• **STATED EXERCISE**:
Read the listing and extract each line that includes the word "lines".

• **PROVIDED MATERIAL**:
▬▬▬▬▬▬

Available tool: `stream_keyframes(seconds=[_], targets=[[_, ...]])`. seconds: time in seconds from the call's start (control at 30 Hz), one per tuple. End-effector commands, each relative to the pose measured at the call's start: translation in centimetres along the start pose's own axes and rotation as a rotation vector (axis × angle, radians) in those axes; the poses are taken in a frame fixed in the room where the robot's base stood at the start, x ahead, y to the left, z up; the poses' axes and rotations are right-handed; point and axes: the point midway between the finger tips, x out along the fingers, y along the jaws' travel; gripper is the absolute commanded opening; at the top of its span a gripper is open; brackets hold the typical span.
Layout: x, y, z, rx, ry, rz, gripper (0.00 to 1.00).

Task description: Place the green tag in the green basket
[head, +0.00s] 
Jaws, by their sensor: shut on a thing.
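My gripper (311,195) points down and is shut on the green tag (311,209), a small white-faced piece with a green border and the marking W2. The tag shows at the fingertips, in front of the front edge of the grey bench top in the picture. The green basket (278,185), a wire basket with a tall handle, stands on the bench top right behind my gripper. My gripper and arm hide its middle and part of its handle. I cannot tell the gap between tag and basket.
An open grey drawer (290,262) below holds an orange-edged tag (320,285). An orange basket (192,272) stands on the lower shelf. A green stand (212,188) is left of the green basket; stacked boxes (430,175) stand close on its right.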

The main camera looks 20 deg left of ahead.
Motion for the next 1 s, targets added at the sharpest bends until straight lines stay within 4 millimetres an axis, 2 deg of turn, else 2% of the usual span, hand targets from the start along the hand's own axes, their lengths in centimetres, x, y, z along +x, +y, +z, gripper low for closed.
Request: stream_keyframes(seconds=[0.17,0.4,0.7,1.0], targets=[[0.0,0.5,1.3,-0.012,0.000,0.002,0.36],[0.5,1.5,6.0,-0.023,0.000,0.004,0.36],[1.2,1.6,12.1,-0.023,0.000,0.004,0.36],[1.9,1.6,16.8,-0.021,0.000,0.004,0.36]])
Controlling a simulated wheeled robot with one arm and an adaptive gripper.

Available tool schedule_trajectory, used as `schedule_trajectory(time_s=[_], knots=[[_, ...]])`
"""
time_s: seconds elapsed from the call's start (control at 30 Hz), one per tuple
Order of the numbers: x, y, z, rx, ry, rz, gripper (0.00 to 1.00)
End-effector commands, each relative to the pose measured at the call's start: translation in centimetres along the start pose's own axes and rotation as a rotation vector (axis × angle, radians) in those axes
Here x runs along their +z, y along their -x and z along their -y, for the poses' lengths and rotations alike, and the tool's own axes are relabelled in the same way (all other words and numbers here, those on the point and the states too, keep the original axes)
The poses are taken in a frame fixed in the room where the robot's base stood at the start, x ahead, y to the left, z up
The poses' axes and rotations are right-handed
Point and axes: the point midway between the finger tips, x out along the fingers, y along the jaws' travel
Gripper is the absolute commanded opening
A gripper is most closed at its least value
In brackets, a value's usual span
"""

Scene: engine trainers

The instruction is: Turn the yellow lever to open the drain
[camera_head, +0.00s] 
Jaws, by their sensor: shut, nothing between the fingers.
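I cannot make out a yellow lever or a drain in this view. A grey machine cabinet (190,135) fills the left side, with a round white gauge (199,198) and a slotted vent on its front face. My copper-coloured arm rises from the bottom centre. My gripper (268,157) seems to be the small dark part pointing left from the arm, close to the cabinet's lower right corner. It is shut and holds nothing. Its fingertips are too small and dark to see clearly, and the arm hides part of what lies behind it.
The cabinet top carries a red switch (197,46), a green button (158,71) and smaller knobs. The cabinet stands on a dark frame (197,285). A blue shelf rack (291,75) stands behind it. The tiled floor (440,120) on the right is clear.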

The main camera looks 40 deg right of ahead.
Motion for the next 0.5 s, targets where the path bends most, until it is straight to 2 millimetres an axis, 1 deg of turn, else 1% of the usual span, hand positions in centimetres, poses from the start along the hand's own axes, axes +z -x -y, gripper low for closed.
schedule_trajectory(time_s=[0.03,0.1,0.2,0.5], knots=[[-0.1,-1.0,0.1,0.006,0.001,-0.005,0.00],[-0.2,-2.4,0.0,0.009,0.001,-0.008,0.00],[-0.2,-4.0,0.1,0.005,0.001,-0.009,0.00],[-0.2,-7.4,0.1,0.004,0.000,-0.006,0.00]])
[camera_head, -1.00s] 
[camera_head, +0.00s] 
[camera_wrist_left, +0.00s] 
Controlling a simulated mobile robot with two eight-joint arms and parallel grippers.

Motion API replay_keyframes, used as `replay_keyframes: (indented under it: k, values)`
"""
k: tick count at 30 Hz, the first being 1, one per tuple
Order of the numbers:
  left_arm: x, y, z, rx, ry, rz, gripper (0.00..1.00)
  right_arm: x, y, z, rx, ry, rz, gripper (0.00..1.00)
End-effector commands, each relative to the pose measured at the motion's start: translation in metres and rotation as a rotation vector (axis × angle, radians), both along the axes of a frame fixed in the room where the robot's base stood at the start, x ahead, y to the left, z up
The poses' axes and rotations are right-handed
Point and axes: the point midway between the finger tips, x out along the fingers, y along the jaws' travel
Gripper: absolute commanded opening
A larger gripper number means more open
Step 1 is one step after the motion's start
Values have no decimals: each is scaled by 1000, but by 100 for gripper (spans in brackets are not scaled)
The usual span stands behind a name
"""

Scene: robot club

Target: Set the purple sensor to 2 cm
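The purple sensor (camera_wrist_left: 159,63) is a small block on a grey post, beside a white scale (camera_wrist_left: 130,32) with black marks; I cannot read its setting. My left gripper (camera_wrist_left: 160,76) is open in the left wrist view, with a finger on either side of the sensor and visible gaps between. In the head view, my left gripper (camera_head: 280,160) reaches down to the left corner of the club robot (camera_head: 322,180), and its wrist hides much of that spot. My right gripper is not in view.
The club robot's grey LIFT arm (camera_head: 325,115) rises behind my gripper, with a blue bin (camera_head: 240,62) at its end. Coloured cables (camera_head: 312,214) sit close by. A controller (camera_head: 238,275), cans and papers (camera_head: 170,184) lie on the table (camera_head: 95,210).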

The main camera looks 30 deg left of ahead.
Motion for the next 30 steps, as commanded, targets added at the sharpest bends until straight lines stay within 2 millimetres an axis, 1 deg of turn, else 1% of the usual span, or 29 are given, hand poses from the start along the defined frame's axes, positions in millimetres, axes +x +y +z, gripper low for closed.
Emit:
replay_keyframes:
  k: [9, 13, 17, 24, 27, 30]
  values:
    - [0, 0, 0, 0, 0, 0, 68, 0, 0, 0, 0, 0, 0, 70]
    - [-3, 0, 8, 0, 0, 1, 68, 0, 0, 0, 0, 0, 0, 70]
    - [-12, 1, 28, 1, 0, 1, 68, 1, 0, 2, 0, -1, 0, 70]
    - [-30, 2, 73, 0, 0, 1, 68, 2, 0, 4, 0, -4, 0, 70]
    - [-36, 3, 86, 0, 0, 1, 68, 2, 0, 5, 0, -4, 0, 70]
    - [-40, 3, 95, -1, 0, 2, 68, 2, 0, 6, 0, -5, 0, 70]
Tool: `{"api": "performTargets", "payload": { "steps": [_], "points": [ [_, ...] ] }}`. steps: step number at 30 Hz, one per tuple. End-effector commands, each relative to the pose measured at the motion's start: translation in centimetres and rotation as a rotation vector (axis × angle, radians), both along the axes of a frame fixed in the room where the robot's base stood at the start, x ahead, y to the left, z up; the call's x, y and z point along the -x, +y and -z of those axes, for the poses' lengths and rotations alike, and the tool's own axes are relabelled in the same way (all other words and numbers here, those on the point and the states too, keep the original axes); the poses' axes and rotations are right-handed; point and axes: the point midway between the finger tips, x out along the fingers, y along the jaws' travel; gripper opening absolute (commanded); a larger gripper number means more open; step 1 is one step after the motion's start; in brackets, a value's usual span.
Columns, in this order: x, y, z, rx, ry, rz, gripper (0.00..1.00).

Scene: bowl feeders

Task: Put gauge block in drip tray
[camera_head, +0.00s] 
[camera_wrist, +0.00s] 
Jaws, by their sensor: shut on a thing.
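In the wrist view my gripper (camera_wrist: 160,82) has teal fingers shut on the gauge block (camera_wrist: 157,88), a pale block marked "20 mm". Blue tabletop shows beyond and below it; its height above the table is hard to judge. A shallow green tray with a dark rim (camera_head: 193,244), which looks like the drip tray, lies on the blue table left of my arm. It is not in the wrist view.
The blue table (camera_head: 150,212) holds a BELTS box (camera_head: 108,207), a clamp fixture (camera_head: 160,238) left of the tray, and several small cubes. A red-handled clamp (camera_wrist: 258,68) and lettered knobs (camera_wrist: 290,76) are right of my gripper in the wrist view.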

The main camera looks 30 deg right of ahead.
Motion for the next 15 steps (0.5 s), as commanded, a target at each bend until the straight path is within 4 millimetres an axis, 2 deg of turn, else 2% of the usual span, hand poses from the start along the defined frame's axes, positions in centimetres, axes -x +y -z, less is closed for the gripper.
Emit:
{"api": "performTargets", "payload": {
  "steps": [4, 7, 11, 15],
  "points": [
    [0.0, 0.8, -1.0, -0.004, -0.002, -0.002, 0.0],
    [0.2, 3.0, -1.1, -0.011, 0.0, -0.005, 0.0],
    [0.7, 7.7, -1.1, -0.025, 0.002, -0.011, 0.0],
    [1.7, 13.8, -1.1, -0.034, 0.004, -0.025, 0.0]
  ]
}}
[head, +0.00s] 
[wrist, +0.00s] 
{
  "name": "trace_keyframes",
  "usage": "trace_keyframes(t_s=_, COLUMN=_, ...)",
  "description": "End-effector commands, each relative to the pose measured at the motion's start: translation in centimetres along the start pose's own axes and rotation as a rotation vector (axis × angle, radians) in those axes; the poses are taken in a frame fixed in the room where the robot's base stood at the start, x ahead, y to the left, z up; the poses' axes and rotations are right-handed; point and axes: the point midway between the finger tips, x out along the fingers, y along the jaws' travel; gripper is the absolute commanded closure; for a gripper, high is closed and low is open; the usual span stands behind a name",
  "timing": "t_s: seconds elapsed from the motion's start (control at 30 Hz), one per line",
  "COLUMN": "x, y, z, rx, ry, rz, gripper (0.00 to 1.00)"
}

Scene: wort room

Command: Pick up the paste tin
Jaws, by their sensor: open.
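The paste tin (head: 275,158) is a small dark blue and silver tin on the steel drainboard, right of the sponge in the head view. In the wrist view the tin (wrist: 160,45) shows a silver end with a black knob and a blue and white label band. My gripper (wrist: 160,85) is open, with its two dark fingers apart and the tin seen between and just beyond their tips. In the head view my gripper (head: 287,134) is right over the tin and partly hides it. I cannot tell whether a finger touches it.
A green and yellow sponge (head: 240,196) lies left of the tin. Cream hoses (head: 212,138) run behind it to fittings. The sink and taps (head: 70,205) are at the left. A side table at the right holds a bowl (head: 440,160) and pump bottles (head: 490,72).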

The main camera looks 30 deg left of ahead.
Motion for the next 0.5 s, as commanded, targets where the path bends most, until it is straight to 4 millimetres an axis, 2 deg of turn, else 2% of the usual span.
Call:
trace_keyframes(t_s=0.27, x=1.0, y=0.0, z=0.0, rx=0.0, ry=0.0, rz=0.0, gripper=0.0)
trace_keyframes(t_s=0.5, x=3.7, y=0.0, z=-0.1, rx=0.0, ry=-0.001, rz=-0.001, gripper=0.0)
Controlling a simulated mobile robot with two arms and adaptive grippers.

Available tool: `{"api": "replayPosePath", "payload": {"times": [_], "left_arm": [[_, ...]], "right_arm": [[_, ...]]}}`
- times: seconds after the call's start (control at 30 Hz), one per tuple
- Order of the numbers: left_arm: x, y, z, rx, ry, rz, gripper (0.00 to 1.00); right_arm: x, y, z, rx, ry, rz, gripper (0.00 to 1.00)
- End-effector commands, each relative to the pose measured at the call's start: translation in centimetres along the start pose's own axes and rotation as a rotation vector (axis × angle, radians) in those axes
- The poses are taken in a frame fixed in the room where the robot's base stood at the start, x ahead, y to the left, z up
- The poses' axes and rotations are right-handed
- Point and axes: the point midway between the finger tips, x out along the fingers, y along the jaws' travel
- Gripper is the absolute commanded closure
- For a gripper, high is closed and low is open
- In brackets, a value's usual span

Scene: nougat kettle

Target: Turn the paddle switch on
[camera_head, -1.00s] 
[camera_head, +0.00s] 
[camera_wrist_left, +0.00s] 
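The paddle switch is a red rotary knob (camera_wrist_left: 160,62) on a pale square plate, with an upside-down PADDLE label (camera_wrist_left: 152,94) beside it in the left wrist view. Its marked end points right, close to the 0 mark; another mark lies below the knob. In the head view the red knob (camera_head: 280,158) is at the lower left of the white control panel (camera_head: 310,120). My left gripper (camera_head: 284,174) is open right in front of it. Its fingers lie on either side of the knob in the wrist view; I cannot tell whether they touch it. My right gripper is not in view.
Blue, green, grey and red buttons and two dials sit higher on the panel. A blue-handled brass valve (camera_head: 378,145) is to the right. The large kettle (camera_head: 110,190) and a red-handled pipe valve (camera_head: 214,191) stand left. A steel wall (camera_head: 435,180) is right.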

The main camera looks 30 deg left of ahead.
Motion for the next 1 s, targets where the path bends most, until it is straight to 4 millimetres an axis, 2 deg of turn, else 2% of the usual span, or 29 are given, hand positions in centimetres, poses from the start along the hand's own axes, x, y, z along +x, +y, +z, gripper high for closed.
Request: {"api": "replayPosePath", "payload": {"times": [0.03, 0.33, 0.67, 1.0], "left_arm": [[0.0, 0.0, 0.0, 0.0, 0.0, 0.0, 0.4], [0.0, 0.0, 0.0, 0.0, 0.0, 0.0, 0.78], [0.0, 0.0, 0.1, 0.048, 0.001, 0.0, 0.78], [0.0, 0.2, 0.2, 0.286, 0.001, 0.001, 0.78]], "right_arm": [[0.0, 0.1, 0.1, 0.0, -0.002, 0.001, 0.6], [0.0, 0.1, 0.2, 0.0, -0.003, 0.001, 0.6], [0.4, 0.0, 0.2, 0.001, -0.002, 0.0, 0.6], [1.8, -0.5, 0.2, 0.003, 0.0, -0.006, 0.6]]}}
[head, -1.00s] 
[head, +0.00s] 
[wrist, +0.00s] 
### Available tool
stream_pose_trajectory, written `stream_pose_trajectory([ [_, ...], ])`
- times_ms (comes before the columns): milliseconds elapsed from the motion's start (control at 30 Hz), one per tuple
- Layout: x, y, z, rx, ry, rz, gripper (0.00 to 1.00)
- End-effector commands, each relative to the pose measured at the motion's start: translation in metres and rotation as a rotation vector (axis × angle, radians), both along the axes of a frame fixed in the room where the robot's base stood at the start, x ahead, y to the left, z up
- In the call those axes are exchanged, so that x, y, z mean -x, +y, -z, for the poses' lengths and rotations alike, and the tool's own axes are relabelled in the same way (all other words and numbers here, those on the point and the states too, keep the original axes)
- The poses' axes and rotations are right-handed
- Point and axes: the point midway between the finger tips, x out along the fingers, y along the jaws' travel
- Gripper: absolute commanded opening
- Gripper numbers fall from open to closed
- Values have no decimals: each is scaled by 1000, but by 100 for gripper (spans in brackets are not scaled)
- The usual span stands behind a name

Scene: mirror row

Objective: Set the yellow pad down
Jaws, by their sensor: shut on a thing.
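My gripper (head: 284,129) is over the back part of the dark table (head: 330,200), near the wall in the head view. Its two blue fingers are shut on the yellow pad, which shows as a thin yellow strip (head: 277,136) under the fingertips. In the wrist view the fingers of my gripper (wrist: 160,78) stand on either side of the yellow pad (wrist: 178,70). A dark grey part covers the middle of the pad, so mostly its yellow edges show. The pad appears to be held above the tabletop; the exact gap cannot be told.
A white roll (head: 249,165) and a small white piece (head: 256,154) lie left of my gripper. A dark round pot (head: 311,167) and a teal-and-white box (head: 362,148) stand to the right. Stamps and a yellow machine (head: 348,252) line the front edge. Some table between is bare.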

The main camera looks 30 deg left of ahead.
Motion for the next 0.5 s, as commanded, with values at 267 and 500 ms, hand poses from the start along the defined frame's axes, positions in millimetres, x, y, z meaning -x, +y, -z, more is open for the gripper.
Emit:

▬▬▬▬▬▬

• **FULL SOLUTION**:
Motion for the next 1 s, targets added at the sharpest bends until straight lines stay within 4 millimetres an axis, 2 deg of turn, else 2% of the usual span, hand targets from the start along the hand's own axes, their lengths in centimetres, x, y, z along +x, +y, +z, gripper low for closed.
Motion for the next 30 steps, as commanded, targets added at the sharpest bends until straight lines stay within 2 millimetres an axis, 1 deg of turn, else 1% of the usual span, or 29 are given, hand poses from the start along the defined frame's axes, positions in millimetres, axes +x +y +z, gripper low for closed.

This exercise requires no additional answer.